Intra-Asia trade will increasingly benefit from the rapidly growing consumption in Asia, as more cargo is shipped to end markets in the region instead of to destinations in other parts of the world, according to the latest IHS Global Insight report. In addition, rising consumption trends in Asia Pacific will benefit intra-Asian trade, and e-commerce shipping and logistics.

Among the report's key points:

  • Consumption in Asia Pacific as a share of world consumption will rise from 27 percent in 2016 to 39 percent by 2035, driven by the fast-growing number of middle-class households in emerging Asia, notably China, India, and Indonesia.
  • Intra-Asia containerized trade to and from China dominates all other container trade lanes in terms of volume, and is forecast to grow at 5.1 percent per year over the medium-term outlook to 2018.
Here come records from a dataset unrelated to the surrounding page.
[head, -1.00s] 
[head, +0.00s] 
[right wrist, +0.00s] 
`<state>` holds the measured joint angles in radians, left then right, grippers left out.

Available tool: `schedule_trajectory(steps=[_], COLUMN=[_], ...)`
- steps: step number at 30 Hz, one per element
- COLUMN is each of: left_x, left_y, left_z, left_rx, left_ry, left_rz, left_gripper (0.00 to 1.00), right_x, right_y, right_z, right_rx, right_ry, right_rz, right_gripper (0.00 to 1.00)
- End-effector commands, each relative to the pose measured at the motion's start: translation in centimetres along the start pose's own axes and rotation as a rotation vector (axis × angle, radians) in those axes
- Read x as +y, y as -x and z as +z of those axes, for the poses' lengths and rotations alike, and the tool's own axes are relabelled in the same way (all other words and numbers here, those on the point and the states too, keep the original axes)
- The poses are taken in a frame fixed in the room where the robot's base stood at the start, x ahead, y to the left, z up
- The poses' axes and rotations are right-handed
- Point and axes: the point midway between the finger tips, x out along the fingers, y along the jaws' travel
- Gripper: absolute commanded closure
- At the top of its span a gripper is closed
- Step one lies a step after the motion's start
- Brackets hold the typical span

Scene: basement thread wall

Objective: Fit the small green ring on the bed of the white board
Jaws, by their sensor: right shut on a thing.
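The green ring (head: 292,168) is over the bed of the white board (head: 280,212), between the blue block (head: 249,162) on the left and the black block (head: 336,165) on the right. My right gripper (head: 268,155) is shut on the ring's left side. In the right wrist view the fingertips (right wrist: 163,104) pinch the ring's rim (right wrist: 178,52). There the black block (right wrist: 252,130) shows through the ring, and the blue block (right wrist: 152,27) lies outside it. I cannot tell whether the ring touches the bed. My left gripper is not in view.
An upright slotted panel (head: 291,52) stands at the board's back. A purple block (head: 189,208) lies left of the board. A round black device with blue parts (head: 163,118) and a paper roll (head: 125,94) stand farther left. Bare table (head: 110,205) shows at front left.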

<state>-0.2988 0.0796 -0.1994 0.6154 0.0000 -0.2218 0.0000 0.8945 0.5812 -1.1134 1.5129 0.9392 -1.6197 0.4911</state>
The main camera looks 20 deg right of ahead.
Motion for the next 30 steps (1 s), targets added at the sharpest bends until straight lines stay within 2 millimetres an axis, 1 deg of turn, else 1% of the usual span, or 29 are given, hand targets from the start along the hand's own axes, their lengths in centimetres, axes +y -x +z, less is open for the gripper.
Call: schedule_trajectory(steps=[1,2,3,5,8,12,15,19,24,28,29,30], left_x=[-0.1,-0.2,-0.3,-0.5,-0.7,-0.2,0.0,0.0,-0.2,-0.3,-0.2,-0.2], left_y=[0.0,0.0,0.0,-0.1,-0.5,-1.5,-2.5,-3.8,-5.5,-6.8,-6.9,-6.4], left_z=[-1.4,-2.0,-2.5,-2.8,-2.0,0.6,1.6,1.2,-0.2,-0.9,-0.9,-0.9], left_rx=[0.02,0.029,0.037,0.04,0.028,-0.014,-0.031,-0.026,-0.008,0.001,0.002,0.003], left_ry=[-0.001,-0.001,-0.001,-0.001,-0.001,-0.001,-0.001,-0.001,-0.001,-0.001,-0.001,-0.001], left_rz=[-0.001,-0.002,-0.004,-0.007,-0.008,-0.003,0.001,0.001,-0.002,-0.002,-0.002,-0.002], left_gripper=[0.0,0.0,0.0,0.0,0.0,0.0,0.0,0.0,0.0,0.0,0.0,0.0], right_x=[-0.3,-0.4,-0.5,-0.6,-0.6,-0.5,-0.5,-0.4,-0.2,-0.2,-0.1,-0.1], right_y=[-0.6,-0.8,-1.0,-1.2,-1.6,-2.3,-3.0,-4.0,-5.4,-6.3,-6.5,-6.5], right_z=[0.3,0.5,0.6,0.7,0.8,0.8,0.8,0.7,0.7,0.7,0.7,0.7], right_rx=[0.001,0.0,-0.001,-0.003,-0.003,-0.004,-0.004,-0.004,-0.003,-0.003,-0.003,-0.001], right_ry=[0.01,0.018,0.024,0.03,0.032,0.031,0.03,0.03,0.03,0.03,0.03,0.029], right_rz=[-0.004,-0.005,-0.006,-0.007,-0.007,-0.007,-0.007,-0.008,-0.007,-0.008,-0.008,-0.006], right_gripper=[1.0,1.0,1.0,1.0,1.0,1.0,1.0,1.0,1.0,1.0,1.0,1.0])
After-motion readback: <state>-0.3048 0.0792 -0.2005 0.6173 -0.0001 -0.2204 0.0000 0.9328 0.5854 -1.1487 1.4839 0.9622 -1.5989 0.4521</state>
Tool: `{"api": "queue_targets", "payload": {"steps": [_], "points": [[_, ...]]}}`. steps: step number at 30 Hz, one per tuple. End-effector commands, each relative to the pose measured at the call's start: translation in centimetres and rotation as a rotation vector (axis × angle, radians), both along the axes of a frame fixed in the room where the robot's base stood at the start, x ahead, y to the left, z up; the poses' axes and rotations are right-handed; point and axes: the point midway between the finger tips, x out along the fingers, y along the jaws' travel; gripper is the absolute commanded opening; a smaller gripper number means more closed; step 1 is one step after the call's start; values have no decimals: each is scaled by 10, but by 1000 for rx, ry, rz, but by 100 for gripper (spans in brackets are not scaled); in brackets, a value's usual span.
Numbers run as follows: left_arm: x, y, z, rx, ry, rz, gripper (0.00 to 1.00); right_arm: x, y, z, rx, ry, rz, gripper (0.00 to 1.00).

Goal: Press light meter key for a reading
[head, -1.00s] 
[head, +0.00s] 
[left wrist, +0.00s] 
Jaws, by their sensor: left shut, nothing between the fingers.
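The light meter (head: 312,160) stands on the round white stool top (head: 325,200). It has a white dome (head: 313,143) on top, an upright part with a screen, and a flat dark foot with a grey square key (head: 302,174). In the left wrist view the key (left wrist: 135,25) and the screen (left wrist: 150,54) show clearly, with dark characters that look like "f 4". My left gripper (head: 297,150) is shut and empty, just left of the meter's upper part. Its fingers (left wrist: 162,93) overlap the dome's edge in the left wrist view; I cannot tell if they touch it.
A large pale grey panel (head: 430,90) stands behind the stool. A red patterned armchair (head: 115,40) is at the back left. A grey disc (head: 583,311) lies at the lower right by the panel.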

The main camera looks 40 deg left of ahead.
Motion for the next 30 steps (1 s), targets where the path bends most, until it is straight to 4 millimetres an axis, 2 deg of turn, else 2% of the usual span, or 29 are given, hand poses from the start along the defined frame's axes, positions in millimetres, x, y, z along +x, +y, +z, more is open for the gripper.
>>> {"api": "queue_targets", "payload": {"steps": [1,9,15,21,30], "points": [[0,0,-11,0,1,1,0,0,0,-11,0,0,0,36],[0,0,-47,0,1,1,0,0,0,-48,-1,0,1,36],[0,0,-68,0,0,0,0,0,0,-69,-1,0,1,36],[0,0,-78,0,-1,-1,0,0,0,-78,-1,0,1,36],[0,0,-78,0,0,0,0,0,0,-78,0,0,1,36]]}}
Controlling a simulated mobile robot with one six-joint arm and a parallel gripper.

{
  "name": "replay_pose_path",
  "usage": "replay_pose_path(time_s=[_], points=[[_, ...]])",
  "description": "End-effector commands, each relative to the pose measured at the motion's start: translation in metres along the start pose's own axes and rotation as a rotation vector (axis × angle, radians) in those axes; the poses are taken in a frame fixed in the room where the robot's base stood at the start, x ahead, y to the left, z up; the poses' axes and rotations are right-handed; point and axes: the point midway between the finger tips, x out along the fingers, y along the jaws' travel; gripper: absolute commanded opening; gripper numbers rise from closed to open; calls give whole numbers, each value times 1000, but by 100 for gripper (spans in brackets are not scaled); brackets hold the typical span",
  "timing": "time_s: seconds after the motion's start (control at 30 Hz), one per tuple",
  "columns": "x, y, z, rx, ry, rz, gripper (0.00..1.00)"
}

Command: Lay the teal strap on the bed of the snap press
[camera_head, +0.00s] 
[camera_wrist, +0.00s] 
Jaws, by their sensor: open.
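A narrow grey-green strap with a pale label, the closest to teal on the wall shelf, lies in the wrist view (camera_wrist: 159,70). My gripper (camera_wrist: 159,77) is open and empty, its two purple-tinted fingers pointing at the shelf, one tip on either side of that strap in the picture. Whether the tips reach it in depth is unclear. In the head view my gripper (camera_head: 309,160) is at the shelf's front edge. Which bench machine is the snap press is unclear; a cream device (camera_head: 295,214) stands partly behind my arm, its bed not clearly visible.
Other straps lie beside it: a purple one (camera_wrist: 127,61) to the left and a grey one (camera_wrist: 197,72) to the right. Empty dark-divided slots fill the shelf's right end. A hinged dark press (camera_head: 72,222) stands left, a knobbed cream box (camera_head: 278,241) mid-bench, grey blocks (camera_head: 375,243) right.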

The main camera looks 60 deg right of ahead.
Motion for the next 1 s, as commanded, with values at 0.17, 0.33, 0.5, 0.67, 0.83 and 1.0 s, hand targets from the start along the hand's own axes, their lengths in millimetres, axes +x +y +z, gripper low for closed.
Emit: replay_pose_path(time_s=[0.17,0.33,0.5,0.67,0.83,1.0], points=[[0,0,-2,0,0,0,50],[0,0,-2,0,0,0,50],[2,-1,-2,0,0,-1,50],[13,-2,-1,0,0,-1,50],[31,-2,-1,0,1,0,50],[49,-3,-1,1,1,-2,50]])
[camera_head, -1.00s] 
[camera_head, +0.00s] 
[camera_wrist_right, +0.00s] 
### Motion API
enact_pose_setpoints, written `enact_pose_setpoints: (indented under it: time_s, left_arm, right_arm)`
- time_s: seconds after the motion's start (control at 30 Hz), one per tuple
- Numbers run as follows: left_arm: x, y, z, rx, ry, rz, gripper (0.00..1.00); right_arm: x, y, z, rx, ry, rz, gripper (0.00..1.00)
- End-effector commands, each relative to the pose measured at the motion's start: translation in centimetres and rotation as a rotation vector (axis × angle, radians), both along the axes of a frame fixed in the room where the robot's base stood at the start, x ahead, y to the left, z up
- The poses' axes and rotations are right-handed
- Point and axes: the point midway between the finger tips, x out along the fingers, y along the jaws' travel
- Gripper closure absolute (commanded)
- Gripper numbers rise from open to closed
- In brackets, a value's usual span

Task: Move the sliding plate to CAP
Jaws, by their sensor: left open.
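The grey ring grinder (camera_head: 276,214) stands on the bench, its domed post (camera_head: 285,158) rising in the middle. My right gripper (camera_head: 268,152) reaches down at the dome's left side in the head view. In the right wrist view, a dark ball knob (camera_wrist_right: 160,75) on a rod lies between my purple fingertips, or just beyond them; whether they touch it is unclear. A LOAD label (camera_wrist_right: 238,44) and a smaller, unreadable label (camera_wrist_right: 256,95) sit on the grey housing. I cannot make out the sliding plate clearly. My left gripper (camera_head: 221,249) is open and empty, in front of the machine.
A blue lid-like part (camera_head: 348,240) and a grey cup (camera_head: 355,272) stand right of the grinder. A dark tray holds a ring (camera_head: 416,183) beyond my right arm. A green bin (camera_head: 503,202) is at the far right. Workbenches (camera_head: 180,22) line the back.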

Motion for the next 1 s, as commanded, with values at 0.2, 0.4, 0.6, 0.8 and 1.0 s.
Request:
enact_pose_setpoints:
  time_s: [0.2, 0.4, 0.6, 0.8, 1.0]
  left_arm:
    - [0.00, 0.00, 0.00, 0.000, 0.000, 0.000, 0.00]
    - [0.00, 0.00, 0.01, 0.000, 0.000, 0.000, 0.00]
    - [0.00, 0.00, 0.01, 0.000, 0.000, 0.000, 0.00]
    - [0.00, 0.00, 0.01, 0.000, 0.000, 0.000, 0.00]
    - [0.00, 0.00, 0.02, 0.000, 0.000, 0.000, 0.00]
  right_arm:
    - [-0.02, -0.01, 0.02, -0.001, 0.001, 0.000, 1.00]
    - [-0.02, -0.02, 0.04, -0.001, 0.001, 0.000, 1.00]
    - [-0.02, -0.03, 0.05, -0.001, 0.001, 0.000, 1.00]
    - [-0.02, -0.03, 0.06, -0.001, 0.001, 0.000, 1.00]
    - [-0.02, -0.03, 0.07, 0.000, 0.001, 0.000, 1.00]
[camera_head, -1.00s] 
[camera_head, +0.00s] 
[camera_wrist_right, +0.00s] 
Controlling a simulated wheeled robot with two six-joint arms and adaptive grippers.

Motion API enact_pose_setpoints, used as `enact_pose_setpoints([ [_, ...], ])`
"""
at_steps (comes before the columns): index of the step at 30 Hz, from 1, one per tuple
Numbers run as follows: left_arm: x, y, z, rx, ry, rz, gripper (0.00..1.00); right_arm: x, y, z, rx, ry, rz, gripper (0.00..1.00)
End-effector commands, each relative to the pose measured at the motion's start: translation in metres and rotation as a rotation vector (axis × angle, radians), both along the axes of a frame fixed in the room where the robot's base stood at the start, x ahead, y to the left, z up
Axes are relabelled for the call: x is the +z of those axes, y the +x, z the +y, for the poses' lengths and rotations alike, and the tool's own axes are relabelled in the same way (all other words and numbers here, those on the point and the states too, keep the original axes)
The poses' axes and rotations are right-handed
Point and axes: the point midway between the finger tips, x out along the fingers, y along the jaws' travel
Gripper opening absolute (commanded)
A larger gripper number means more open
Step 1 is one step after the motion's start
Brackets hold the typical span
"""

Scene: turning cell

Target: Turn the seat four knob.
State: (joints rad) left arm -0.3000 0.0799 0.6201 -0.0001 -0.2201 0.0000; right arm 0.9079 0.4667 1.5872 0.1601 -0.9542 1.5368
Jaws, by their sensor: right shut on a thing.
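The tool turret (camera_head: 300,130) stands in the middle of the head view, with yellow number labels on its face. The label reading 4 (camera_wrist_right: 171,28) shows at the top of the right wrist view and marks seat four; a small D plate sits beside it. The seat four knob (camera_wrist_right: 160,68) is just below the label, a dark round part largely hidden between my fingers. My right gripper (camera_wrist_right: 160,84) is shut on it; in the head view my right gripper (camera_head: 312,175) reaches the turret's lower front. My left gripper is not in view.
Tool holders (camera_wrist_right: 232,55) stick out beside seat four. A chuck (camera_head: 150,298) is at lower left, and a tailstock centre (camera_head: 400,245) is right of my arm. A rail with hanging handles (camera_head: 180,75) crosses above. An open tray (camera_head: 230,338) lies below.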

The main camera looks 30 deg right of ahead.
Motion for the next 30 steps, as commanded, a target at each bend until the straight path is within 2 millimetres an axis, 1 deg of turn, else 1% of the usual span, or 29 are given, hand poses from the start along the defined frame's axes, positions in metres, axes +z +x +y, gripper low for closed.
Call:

  • Total containerized trade in East Asia is forecast to rise from 25.9 million TEUs in 2014 to 31.6 million TEUs by 2018.
  • Chinese online retail sales of goods and services in Q1 2016 reached US $158 billion, up 27.8 percent year-on-year, driving rapid growth in China's logistics sector.
  • India's e-commerce market is much smaller than China's, but is growing rapidly, with e-commerce sales estimated to have risen from US $4 billion in 2009 to US $40 billion in 2016, helped by strong sales of smartphones and tablets. In Q1 2016, sales of smartphones in India grew by 23 percent year-on-year, with Indian consumers becoming avid users of these devices to make online purchases.
  • The Indonesian e-commerce market is estimated to be worth US $6 billion in 2016, dominated by e-sales for travel, particularly airlines and hotels. Indonesia will grow at about five percent annually over the next decade, with GDP forecast to reach US $3.8 trillion by 2030, up from US $930 billion in 2016.